• Exercise brief:
What is needed is the run of lines from the one containing "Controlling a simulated" through the one containing "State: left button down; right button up", echoed exactly, with both ends kept and nothing added.
_ _ _ _ _
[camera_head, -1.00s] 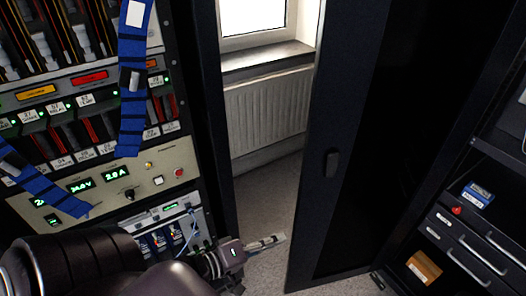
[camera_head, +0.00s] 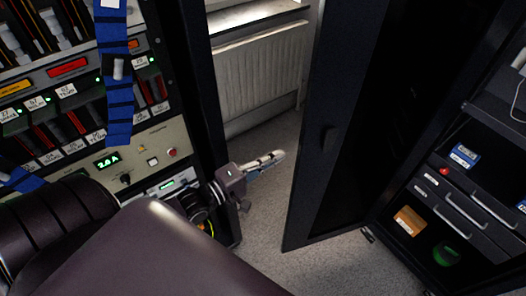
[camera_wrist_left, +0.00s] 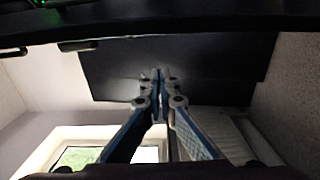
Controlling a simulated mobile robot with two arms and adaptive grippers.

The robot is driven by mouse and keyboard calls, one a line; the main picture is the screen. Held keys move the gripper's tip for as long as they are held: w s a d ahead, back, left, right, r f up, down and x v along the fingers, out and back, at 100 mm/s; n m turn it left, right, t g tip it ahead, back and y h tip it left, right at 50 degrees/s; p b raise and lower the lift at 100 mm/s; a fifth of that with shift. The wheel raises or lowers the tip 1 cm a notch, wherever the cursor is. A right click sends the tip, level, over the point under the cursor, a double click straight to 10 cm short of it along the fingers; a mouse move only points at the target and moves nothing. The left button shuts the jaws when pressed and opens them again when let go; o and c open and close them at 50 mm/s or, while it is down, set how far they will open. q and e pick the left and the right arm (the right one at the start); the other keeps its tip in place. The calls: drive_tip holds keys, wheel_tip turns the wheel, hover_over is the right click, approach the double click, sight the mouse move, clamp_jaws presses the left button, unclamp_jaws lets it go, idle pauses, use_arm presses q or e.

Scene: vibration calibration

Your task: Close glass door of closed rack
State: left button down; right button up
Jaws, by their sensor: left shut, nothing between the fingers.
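The dark glass door (camera_head: 345,150) of the closed rack stands open in the middle of the head view, with a small black handle (camera_head: 329,139) on its near frame. The rack (camera_head: 490,130) it hangs on is at the right. My left gripper (camera_head: 279,155) is shut and empty, left of the door and apart from it, pointing right toward it. In the left wrist view the shut fingers (camera_wrist_left: 159,80) appear before a dark panel (camera_wrist_left: 180,62), which seems to be the door. My right gripper is not in view.
An open rack with instruments (camera_head: 110,150) and a blue strap (camera_head: 117,80) stands at the left, close to my left arm. A radiator (camera_head: 260,75) is behind the gap. The right rack holds drawers (camera_head: 465,205), a blue box (camera_head: 463,156) and an orange box (camera_head: 409,220). Grey floor (camera_head: 270,215) is clear between.

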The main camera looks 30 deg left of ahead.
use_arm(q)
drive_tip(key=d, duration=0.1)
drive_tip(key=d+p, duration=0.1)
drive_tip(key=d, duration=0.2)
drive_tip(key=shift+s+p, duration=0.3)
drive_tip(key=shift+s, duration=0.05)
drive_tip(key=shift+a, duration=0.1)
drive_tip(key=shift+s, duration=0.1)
_ _ _ _ _
• Response to the task:
Controlling a simulated mobile robot with two arms and adaptive grippers.

The robot is driven by mouse and keyboard calls, one a line; the main picture is the screen. Held keys move the gripper's tip for as long as they are held: w s a d ahead, back, left, right, r f up, down and x v along the fingers, out and back, at 100 mm/s; n m turn it left, right, t g tip it ahead, back and y h tip it left, right at 50 degrees/s; p b raise and lower the lift at 100 mm/s; a fifth of that with shift. The wheel raises or lowers the tip 1 cm a notch, wherever the cursor is. A right click sends the tip, level, over the point under the cursor, a double click straight to 10 cm short of it along the fingers; a mouse move only points at the target and moves nothing. The left button shuts the jaws when pressed and opens them again when let go; o and c open and close them at 50 mm/s or, while it is down, set how far they will open. q and e pick the left and the right arm (the right one at the start); the other keeps its tip in place. The calls: drive_tip holds keys, wheel_tip turns the wheel, hover_over is the right click, approach the double click, sight the mouse move, clamp_jaws presses the left button, unclamp_jaws lets it go, idle pauses, use_arm presses q or e.

Scene: vibration calibration

Your task: Close glass door of closed rack
State: left button down; right button up

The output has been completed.